Samen

Ik was donderdagmiddag bij een begrafenis. De vader van een collega werd begraven. Ik ging achterin zitten, het orgel speelde zachtjes. De mobiel ging op stil, de liturgie werd doorgebladerd, de gedachten gingen langzaam in tempo omlaag. Het contrast met de drukke werkdag waar ik voor een paar uur uit was gestapt, was groot. Alsof je na een tocht over ruwe zee aanmeert op een eiland waar vrijwel niemand woont. Er kwamen herinneringen boven aan andere begrafenissen waar ik als schooldirecteur bij was.

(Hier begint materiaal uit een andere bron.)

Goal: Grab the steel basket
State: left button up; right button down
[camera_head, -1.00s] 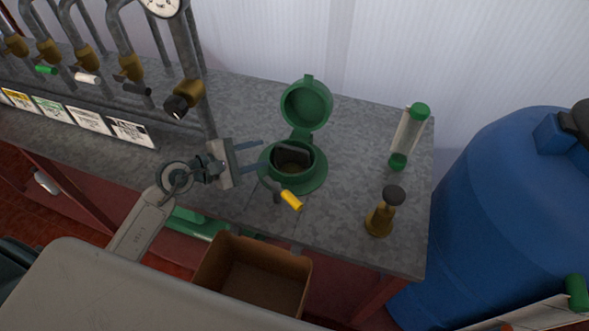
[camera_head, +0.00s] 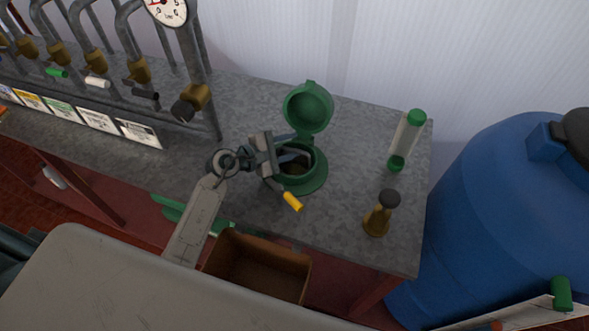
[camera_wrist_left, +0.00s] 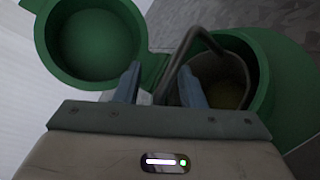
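The steel basket (camera_wrist_left: 236,90) sits inside the round green housing (camera_head: 316,180), whose lid (camera_head: 308,107) stands open. In the left wrist view its dark bent handle (camera_wrist_left: 192,42) arches up over the basket's mouth. My left gripper (camera_head: 292,151) is over the housing's opening and hides part of the basket in the head view. In the left wrist view my left gripper (camera_wrist_left: 158,84) has its fingers apart, with the handle's near end beside the right finger. I cannot tell whether they touch. My right gripper is not in view.
A yellow-tipped lever (camera_head: 292,201) sticks out from the housing's front. Valve pipes (camera_head: 195,98) stand at the left. A brown open box (camera_head: 226,244) is below the bench's front edge.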

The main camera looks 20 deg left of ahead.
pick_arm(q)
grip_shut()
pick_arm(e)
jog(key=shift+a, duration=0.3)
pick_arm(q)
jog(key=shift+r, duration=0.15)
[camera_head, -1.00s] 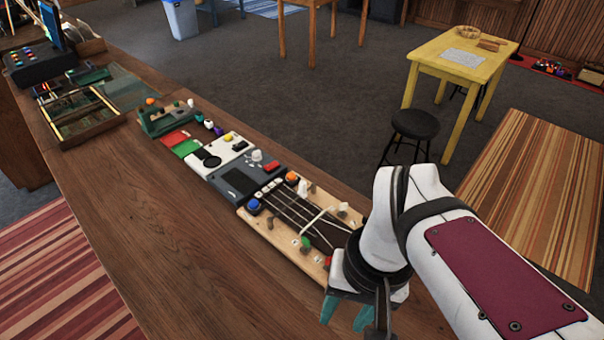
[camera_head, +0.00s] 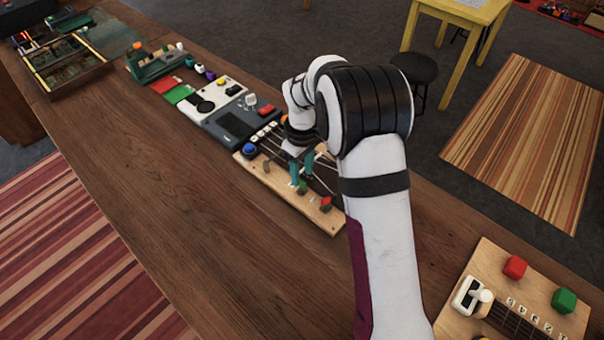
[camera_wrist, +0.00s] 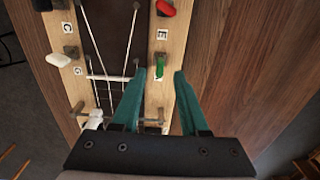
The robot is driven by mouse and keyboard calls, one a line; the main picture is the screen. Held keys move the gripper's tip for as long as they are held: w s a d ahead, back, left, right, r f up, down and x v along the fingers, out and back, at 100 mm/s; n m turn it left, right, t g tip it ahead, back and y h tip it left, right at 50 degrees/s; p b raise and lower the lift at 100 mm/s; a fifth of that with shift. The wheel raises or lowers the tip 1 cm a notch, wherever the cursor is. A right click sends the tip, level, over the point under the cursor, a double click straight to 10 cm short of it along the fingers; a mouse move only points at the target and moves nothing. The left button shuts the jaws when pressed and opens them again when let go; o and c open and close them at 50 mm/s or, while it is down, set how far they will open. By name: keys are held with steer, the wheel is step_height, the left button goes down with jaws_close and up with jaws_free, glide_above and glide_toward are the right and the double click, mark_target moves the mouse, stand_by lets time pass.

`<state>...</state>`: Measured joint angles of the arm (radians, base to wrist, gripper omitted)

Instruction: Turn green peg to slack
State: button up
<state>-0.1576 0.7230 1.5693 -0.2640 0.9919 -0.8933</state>
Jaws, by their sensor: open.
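The green peg (camera_wrist: 159,66) stands on the right wooden strip of a stringed wooden board (camera_wrist: 172,50) in the wrist view. It also shows small in the head view (camera_head: 302,187). My gripper (camera_wrist: 160,74) is open. In the wrist view its two teal fingertips lie on either side of the green peg, with gaps to both sides. Whether the fingers are down at the peg's height is hard to tell. In the head view my gripper (camera_head: 301,170) is over the board, and my arm hides part of it.
On the same board are a red peg (camera_wrist: 166,8) and a white peg (camera_wrist: 59,60). A blue knob (camera_head: 249,149) sits at its far end. Another board (camera_head: 460,322) with red and green blocks lies lower right. The counter left of the board is clear.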

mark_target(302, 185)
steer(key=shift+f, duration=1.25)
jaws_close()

Soms bij collega’s of oud-collega’s, soms bij ouders van leerlingen. En ja, tot mijn verdriet was ik ook wel eens bij een begrafenis van een leerling. In Leerdam is dat niet voorgekomen, maar op mijn vorige school wel. Een jongen uit havo3 was bij zijn zaterdagbaantje verongelukt. Zomaar opeens in de achternamiddag.
Bij de begrafenis doe je dan vooral je best er te zijn voor zijn klasgenoten. Velen van hen hebben nog nooit een begrafenis meegemaakt. Je stelt gerust, je vertelt dat het er vooral om gaat dat ze er zijn, dat mensen als ze groot verdriet hebben, elkaar moeten vasthouden, samen moeten zijn. Want dat troost.

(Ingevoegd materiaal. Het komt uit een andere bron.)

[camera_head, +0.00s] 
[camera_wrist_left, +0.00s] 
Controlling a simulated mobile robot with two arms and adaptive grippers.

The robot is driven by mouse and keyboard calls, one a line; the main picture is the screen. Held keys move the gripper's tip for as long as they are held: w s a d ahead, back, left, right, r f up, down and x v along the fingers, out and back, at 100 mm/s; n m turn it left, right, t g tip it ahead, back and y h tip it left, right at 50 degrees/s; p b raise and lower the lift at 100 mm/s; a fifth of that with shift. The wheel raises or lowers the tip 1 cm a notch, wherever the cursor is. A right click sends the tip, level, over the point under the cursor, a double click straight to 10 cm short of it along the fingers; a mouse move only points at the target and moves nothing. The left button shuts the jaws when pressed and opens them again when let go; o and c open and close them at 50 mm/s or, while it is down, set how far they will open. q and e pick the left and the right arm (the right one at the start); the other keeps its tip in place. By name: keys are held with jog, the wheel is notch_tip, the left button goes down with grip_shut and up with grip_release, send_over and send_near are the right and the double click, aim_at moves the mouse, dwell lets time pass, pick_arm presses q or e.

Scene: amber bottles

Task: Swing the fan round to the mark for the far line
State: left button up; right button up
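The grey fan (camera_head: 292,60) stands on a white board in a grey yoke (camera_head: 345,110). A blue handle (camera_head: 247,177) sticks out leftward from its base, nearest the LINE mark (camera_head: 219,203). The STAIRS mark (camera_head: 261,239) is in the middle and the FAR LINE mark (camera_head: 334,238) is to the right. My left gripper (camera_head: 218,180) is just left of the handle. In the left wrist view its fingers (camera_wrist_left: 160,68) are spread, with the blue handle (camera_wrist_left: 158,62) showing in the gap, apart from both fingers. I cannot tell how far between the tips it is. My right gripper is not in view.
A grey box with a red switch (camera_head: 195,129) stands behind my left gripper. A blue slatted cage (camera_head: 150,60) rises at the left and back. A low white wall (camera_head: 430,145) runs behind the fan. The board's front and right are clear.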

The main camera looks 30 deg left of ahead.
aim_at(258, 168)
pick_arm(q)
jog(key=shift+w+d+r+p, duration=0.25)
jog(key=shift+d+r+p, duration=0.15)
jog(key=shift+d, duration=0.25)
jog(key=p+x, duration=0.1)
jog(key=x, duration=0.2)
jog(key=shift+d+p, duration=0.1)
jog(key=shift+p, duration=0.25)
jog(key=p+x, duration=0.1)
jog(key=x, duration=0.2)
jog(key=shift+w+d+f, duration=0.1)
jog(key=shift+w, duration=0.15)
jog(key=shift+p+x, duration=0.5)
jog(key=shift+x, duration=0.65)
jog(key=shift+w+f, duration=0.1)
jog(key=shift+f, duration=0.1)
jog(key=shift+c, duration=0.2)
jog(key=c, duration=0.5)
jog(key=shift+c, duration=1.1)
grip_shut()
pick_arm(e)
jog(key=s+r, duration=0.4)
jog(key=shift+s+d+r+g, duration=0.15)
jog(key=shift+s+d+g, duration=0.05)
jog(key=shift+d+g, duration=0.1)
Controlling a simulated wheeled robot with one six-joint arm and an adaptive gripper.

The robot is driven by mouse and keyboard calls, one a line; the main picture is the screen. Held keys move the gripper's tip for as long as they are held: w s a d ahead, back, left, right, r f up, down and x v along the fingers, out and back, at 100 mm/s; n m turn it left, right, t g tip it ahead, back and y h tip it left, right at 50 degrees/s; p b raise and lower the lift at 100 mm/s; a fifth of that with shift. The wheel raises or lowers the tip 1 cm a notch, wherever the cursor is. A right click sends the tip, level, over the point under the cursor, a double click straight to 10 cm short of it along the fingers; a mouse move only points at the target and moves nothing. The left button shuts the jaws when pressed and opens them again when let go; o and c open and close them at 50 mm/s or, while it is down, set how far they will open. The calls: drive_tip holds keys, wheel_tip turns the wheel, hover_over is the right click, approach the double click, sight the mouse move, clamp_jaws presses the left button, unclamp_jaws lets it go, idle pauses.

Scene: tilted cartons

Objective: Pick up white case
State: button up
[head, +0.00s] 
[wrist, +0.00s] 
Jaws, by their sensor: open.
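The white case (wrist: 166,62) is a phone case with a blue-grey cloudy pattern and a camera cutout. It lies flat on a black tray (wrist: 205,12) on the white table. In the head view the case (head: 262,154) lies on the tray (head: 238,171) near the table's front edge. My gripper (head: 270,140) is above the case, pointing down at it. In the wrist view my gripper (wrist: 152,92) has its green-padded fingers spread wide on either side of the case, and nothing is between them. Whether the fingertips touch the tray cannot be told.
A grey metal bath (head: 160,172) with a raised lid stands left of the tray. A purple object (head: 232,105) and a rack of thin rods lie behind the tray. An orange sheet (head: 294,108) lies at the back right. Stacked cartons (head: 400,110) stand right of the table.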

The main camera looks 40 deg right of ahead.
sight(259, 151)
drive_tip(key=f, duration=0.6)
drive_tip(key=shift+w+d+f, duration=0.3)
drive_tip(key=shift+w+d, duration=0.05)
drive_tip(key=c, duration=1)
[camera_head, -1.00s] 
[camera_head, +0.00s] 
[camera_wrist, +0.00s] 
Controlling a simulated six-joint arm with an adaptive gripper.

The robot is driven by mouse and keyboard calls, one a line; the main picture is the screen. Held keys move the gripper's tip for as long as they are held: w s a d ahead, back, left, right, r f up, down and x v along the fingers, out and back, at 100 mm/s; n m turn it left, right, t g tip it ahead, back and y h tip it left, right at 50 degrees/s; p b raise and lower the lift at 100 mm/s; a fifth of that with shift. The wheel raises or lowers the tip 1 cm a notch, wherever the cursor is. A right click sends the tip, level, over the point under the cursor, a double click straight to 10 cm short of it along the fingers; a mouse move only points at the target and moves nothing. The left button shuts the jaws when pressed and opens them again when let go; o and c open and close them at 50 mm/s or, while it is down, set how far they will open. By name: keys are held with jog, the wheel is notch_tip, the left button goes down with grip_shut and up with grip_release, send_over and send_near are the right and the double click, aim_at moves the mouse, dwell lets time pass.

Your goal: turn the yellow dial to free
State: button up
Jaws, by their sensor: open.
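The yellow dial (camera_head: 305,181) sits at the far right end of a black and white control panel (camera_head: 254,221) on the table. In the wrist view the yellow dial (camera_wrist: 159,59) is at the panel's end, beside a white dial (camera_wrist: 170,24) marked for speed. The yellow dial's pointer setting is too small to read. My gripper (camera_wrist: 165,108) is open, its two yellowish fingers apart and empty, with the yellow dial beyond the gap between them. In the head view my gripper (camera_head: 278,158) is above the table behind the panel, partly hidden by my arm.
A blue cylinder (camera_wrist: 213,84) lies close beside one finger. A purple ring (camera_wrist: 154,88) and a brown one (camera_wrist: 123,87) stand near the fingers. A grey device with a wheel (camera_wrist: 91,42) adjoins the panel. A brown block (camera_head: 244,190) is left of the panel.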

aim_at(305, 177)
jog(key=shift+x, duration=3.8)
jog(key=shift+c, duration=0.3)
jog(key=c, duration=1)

Dat het zo werkte, dat werd hen vooral na afloop van de begrafenis duidelijk, denk ik. De klas had een geweldige mentor, nuchter en meevoelend, en ze had bedacht dat er een ritueel nodig was dat de leerlingen wél begrepen. De overleden klasgenoot stond bekend als een groot liefhebber van Dorito’s sweet chilli pepper en van cola-light. Toen we terugkeerden van de begraafplaats, liep de mentor naar haar auto en opende de kofferbak. Ze was naar de supermarkt geweest. Elke leerling werd voorzien. Daar zaten ze allemaal. Plechtig chips te eten en toostend met hun cola. Eerst nog wat stilletjes, maar al gauw werd dat anders. En reken maar: hun klasgenoot was erbij.

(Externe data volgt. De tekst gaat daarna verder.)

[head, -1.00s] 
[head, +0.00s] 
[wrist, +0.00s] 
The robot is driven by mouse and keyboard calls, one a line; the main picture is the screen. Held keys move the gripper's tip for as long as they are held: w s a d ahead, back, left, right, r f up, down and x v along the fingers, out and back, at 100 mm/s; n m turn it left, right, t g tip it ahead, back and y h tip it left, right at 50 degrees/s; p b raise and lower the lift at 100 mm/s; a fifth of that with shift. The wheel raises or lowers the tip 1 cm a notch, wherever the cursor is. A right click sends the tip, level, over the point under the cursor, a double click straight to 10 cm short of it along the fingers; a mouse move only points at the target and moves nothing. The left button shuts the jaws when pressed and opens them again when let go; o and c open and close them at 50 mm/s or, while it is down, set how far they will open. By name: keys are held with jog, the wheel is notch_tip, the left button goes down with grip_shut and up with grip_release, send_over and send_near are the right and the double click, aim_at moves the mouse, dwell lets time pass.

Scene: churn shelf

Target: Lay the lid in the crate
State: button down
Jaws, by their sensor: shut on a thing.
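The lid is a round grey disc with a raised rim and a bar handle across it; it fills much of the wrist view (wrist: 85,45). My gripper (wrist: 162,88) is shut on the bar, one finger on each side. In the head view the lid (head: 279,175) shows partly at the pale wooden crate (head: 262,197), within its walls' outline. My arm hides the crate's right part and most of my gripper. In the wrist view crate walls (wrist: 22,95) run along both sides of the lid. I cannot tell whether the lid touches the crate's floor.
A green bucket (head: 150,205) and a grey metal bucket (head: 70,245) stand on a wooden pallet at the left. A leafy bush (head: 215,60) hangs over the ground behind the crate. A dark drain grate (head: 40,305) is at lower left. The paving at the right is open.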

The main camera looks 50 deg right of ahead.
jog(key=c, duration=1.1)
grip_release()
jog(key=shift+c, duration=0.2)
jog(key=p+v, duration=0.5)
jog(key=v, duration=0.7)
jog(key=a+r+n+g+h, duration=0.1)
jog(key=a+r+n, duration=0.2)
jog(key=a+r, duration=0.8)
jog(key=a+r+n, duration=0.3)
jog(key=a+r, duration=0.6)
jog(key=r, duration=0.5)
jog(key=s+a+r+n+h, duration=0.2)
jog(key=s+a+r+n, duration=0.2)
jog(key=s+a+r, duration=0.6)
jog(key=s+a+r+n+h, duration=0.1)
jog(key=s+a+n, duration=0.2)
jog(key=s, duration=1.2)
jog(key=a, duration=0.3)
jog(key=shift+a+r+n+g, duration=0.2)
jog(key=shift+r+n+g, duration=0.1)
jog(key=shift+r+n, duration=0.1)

Zo voelden we ons ook als volwassenen met elkaar verbonden, tijdens die dienst, vorige week donderdag in Rehoboth. Toen de ene dochter, mijn collega, haar vader eerde met indrukwekkende, liefdevolle herinneringen, die ons allemaal raakten. En toen de andere dochter een gedicht voorlas. Toen we in de regen over de begraafplaats liepen, toen we na afloop een kop koffie dronken. Een lekkere koek erbij. We waren samen, en dat hielp.